Abu Dhabi will see the return of The Laughter Factory on Wednesday, November 9th at Park Rotana Abu Dhabi.
Tickets priced AED 140 are available online at thelaughterfactory.com
For more information: +971 50 878 6728
Introducing the comics…
There is not a comic on the planet who sounds like Dave Fulton – an angry American with a chip on his shoulder, a drawer full of jokes, and a commandingly hoarse croak to deliver them in. A longtime resident of the UK, his work is that of a detached, cynically observational outsider.
In the words of Time Out London, Fulton represents “the tough talking, risk-taking school of yankee comics – intelligent, remarkably relaxed on stage and clearly out to create a bit of mischief.” Alight, then. In his own words, Fulton started in comedy “when it was popular and profitable – and decided to stay on past the point of when it wasn’t”.
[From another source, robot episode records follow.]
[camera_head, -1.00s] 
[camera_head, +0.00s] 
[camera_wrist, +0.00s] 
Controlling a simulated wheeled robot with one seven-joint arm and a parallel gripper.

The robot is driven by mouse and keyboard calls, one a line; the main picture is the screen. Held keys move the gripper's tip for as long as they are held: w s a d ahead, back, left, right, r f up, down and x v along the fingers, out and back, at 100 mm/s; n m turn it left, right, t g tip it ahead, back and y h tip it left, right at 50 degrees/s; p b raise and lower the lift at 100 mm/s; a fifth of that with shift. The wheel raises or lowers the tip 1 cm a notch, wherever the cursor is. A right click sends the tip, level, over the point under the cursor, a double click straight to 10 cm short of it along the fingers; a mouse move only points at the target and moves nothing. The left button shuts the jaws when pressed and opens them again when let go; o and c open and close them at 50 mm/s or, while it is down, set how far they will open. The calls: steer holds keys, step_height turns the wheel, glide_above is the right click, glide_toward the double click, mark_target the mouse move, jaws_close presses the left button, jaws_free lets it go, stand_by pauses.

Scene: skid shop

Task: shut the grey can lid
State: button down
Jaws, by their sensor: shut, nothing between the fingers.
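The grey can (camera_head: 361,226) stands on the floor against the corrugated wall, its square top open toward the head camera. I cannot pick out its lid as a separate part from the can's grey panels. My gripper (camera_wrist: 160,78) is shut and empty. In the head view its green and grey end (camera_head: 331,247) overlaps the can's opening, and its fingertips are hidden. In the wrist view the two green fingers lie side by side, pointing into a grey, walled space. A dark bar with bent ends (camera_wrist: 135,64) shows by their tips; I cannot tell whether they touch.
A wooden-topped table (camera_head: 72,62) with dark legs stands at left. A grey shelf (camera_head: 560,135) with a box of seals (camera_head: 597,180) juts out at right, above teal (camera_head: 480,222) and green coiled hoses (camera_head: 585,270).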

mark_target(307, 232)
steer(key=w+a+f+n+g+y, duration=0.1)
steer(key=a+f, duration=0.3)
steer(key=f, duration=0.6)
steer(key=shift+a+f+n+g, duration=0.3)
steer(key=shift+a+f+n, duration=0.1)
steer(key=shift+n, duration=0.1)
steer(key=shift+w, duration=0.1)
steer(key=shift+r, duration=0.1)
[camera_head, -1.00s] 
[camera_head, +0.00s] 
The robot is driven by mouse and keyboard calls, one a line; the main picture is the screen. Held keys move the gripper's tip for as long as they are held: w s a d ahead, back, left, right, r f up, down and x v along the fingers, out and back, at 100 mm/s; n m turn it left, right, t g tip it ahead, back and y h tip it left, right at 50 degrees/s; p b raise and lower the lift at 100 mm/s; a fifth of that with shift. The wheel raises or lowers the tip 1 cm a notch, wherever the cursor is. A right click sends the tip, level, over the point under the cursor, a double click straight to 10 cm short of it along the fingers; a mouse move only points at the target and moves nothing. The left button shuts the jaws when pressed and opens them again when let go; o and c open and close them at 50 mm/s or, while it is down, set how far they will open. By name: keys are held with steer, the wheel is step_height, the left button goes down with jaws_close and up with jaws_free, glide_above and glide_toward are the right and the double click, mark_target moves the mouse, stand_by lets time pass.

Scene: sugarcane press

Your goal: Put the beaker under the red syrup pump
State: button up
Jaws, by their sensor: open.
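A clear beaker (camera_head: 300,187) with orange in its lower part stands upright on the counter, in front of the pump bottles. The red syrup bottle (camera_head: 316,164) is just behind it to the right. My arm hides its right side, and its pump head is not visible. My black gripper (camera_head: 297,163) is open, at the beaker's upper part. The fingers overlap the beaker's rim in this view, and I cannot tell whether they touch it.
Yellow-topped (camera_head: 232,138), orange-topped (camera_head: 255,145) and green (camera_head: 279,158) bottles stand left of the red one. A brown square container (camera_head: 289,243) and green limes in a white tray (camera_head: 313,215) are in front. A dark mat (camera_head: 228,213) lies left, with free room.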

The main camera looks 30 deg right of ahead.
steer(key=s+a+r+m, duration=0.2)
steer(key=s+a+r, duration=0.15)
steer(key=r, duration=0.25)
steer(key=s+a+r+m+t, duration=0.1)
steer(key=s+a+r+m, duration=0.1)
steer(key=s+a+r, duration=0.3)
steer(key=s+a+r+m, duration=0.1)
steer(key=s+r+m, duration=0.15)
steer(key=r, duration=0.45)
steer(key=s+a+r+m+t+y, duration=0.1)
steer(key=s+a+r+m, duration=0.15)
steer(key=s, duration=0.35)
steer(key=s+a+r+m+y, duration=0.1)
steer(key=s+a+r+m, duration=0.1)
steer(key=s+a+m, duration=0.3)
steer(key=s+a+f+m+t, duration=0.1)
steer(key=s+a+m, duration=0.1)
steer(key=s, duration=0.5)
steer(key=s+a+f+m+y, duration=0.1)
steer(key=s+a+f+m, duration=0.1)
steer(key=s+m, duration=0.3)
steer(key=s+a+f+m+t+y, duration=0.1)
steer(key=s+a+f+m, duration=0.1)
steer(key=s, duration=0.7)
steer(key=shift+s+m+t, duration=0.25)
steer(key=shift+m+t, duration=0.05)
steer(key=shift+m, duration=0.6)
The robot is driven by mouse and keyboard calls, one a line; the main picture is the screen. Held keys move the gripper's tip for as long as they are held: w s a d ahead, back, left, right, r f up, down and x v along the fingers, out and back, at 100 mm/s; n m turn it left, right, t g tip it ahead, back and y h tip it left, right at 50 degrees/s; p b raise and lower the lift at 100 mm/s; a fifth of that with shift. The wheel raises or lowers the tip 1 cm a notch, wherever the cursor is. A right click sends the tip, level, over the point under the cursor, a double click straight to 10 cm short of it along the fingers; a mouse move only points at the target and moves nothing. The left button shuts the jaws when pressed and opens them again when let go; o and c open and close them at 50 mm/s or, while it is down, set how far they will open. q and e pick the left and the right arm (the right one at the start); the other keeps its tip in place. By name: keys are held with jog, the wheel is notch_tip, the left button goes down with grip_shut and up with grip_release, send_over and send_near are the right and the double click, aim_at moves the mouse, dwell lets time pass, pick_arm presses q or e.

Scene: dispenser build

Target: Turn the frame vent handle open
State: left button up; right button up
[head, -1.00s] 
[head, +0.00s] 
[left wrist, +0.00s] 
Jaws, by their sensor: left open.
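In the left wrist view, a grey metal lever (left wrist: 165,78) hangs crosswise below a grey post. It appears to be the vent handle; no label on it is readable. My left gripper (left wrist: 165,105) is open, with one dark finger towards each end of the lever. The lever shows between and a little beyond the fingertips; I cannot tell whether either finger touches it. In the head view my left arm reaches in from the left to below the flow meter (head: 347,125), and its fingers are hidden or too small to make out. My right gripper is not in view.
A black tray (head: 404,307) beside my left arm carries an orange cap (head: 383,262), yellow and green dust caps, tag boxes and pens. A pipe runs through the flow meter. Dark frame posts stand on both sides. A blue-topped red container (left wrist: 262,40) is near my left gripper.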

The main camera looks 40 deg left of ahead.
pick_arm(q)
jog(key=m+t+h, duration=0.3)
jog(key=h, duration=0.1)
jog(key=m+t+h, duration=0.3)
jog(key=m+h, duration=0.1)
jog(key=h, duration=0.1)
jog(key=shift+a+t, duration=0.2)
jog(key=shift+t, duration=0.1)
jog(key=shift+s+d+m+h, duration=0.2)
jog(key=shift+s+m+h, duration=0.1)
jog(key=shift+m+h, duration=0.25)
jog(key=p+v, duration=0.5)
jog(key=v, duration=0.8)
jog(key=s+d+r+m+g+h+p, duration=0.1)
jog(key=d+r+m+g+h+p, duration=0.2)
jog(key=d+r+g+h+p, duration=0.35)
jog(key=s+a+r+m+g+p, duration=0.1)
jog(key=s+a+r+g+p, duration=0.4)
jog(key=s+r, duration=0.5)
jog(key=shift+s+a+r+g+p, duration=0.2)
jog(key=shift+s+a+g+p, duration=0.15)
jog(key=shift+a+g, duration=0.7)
Well, he still got to warm up for both Michael McIntyre and Jack Dee. Pulling material from his chequered, crazed life, expect to hear about near-death experiences, rampant hedonism and movie-like cliffhangers. Weirder moments include being detained under the terrorism act and surviving an avalanche. Hope to hear about both. Once described by Comedy Central as “looking like the underfed brother of Billy Connolly”, Fulton brings the swagger of a veteran and the humility of a survivor, a kind of rugged comedic cowboy – ironic, embittered and ready for one more crack of the whip.
Mick Ferry tells it like it is. A plain-talking Northern bloke in the second half of his life, his thoughts on marriage – or “comfortable hatred”, as he dubs it – are shockingly funny. And he makes it look so easy.
So easy, UK newspaper The Mirror gave Ferry a five-star review, hailing him as the sole flag-waver “keeping the art form of the belly laugh alive.” A consummate veteran, in 2013 Ferry was crowned Best UK Live Stand Up, and this year he was a winner of the Edinburgh Comedy Awards’s Panel Prize, as a member of the all-star Funz and Gamez team.
On the small screen, Ferry has been invited aboard Michael McIntyre’s Comedy Roadshow, John Bishop’s Only Joking, as well as Comedy Blue and Comedy Central at the Comedy Store.
Mick made his big screen debut alongside legendary footballer Eric Cantona in Ken Loach’s Palm d’Or-nominated Looking For Eric, and worked as a writer on A-lister John Bishop’s Britain. His employer repaid the favour, saying “see him or regret it” – time to take Bishop’s advice.
Alistair Barrie works fast – and thinks fast. He has to. This thoroughly likeable and charismatic comic’s material can be searingly topical, tackling the day’s headlines, as he does presenting the BBC satire Breaking the News. For five years Barrie also co-produced, wrote and performed in topical monthly show No Pressure to be Funny, praised by broadsheet The Observer as one of the top ten podcasts of 2015.
Effortlessly likeable and slyly witty, Barrie’s smart work has also been singled out by the UK’s Independent newspaper, which praised his “analytical nous and store of snappy gags.” But beneath the civilised facade, Barrie remains an accessible everyman, who “drops from the highbrow to the gutter in the draw of a breath,” according to the daily tabloid Metro.
Sharp, slick, effortless and dynamic are other words critics have heaped on Barrie, who has toured across Europe, most of Asia and parts of Africa, dropping in along the way for shows in Afghanistan, on a ship in the North Sea and at the world’s highest gig on top of a mountain in France. He also, somehow, finds time to crop as a core member of the weekly The Cutting Edge team at London’s Comedy Store.
An Edinburgh Festival regular with seven shows under his belt, 2012’s Urban Fogey and last year’s No More Stage Three were both runner-ups for best show at the Fringe, prompting dates at London’s prestigious Soho Theatre. As an actor, Barrie has shared the stage in plays with Adam Hills and Phil Jupitus. Another personal highlight was comparing the hilarious ‘Bye George – a comedian’s farewell to George W Bush, hosted at London’s Southbank Centre in 2009.
About The Laughter Factory
The Laughter Factory is the Middle East’s longest-running comedy night, proudly making the GCC laugh since 1997. Thanks to a longstanding partnership with the UK’s Comedy Store, The Laughter Factory hosts a fresh bill of three different professional comedians every month, many already familiar stars of the screen on hit UK TV shows.
With a reputation for quality and a sharp eye for talent, The Laughter Factory has showcased reams of A-list comics on their way to superstardom, including Michael McIntyre, Russell Peters, Ed Byrne, Dara O’Brien, Ross Noble, Jason Manford, Sean Hughes, Kevin Bridges and Frankie Boyle.
The Laughter Factory’s commitment to comedy has been recognised by numerous publications, winning several accolades over its two-decade history, including a Lifetime Achievement Award from Time Out Dubai in 2013.